Pictures are to be left out. Copy exactly the lines from the one containing "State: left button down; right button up" to the one containing "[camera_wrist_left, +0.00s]", both ends kept.

※ ※ ※

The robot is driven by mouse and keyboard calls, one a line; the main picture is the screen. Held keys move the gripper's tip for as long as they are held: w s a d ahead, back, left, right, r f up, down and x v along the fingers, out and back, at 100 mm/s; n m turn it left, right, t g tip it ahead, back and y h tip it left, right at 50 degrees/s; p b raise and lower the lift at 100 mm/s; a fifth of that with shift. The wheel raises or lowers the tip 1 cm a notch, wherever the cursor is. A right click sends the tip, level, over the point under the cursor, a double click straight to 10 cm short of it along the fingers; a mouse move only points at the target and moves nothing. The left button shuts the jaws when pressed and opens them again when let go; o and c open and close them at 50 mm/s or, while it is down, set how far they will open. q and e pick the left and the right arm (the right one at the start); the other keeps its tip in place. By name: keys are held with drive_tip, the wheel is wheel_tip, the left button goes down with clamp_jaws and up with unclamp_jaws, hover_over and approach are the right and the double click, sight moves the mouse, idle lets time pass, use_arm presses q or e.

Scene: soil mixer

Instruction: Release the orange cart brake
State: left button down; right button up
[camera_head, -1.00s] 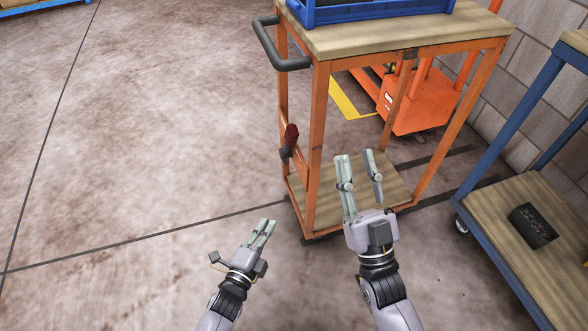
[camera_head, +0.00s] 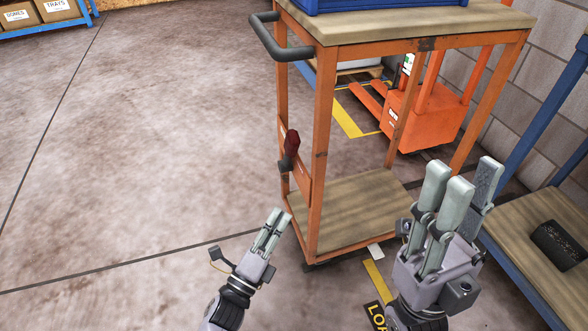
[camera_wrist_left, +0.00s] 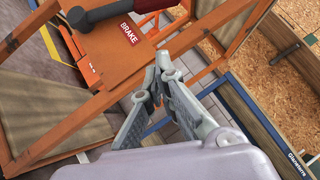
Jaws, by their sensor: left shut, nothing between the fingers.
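The orange cart (camera_head: 322,150) stands in front of me with wooden shelves. Its brake lever has a dark red grip (camera_head: 292,142) and a dark pivot, on the cart's left side. In the left wrist view the brake lever (camera_wrist_left: 110,12) lies at the top, beside a red BRAKE label (camera_wrist_left: 129,32). My left gripper (camera_head: 277,218) is shut and empty, below and slightly left of the lever in the head view and apart from it. Its closed fingertips (camera_wrist_left: 163,62) show below the label in the wrist view. My right gripper (camera_head: 462,180) is open and empty, right of the cart's lower shelf.
The cart's dark push handle (camera_head: 275,45) juts out at upper left. A blue crate (camera_head: 360,4) sits on its top. A blue-framed shelf (camera_head: 540,225) stands at right, and an orange pallet jack (camera_head: 425,118) behind. The floor at left is clear.

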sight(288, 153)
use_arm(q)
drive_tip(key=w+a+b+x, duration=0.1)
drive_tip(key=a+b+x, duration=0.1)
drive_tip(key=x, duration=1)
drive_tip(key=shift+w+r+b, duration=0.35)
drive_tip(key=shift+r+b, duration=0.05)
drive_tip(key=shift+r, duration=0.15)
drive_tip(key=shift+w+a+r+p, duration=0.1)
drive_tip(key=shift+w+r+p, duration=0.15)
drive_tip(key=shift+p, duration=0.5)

※ ※ ※

*Answer for this exercise*.
State: left button down; right button up
[camera_head, -1.00s] 
[camera_head, +0.00s] 
[camera_wrist_left, +0.00s] 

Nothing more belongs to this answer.